▶ **Set task**
Lines holding the string "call" are the ones to copy; find them all in the data.

▶ **Provided material**
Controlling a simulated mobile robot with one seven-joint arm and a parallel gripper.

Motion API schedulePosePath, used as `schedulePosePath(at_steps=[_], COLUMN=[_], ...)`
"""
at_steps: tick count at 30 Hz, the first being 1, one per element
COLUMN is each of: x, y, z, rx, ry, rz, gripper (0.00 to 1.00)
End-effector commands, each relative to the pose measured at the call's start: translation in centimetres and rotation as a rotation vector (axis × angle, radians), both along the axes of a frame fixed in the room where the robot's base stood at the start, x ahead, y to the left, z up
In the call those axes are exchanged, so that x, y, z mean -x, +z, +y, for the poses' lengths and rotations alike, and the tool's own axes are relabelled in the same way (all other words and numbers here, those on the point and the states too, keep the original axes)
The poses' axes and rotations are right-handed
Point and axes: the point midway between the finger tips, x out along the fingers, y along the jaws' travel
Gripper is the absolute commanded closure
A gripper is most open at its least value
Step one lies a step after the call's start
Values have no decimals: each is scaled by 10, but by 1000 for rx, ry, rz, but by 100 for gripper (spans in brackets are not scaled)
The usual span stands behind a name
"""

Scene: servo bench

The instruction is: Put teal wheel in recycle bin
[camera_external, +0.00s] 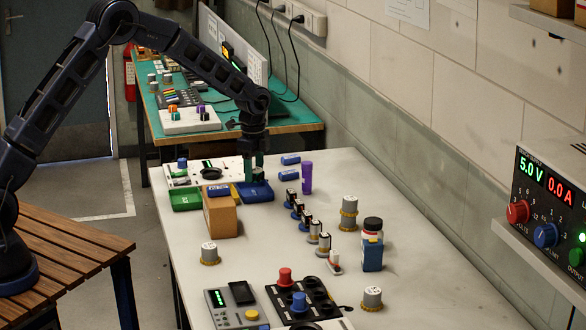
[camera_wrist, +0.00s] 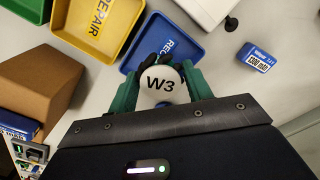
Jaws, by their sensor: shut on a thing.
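My gripper (camera_wrist: 160,92) points down with its green fingers shut on a round piece with a white top marked W3 (camera_wrist: 160,84). The piece has dark parts at its edge; no teal shows on it apart from the fingers beside it. The blue bin (camera_wrist: 148,47), with lettering starting "REC", lies just beyond the piece in the wrist view, which overlaps its near corner. In the external view my gripper (camera_external: 256,172) is low over the blue bin (camera_external: 262,194). Whether the piece touches the bin is unclear.
A yellow REPAIR bin (camera_wrist: 82,22) and green bin (camera_external: 187,205) stand to the left. A brown box (camera_external: 221,218) stands close in front. Blue batteries (camera_external: 290,160), a purple cylinder (camera_external: 307,178) and a row of small upright parts (camera_external: 304,222) lie to the right.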

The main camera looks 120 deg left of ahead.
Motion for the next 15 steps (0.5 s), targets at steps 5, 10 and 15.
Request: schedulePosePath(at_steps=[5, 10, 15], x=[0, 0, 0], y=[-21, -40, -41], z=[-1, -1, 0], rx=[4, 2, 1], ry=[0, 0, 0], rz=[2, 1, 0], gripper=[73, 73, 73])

▶ **Result**
End-effector commands, each relative to the pose measured at the call's start: translation in centimetres and rotation as a rotation vector (axis × angle, radians), both along the axes of a frame fixed in the room where the robot's base stood at the start, x ahead, y to the left, z up
In the call those axes are exchanged, so that x, y, z mean -x, +z, +y, for the poses' lengths and rotations alike, and the tool's own axes are relabelled in the same way (all other words and numbers here, those on the point and the states too, keep the original axes)
Step one lies a step after the call's start

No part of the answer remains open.